Anthony Hopkins conta de seu pai e álcool em autobiografia – 04/11/2025 – Ilustrada

“Sinceramente, você é um caso perdido. Nunca vai chegar a lugar nenhum, nunca vai ser nada na vida do jeito que está indo (…) Qual é o seu problema? Você deveria fazer um exame de cabeça. Você não consegue fazer nada de útil?”.

O vaticínio do pai, como indica a autobiografia “Até que Deu Tudo Certo”, lançada mundialmente nesta terça, bateu fundo no jovem Anthony Hopkins. Ele era então um estudante cujo comportamento e cujas notas o faziam ser visto, no caro internato em que estudava, como um caso perdido.
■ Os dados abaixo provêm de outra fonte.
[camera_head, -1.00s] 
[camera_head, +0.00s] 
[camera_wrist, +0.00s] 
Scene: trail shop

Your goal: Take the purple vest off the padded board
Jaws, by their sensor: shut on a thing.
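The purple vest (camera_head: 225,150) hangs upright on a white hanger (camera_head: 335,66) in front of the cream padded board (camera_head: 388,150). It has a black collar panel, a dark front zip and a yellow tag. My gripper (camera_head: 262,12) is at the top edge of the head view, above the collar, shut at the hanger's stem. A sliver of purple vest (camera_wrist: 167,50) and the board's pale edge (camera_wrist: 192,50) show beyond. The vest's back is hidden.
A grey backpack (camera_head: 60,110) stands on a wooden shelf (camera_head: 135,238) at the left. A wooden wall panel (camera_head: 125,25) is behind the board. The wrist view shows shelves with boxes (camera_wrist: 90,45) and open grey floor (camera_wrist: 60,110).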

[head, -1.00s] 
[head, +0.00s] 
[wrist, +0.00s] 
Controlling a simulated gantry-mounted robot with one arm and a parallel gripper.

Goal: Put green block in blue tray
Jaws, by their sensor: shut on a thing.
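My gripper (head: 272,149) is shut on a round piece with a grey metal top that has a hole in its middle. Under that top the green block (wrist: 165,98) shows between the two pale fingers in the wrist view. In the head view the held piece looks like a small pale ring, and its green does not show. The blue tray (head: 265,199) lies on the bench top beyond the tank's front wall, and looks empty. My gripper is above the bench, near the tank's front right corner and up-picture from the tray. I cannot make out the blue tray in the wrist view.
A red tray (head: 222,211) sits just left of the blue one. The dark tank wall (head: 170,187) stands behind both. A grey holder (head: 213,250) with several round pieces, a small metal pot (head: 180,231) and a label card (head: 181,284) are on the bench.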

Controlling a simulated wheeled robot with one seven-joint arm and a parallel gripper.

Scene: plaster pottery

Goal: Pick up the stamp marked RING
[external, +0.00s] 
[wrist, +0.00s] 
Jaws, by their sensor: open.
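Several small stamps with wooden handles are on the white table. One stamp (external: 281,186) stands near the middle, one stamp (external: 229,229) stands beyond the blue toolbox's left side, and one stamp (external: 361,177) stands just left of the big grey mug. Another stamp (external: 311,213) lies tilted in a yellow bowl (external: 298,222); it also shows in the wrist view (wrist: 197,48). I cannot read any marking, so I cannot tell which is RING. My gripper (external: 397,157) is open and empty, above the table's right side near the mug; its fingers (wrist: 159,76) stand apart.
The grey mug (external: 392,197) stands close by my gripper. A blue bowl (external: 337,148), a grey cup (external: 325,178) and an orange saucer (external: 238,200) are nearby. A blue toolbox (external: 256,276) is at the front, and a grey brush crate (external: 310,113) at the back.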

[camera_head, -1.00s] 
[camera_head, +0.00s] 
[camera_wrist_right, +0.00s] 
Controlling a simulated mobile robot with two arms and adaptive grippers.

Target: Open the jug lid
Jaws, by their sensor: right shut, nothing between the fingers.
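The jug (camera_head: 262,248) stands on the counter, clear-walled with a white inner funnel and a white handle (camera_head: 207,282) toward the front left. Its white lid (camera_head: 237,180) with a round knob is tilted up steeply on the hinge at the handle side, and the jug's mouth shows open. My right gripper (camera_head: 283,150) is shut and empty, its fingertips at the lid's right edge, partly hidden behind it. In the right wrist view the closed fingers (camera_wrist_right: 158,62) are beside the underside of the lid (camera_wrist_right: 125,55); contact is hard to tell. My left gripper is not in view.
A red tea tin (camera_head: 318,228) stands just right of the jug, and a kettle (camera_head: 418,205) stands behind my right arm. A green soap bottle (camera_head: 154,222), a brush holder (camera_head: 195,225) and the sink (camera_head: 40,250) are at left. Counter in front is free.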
Bater fundo, aqui, não significava, porém, abatimento. Ao contrário. No livro, Hopkins conta que, diante do acesso de fúria paterna, presenciado pela mãe, ouviu uma voz “suave, ponderada” sair de sua boca —”Um dia vocês vão ver. Vou mostrar para vocês dois”.

Talvez não seja exagero dizer que “Até que Deu Tudo Certo” é a forma de Hopkins, aos 87 anos, provar que seus pais e professores estavam errados. Seguindo os princípios da “jornada do herói”, muito usada em roteiros, o astro relata um percurso comum a muitos artistas de sucesso.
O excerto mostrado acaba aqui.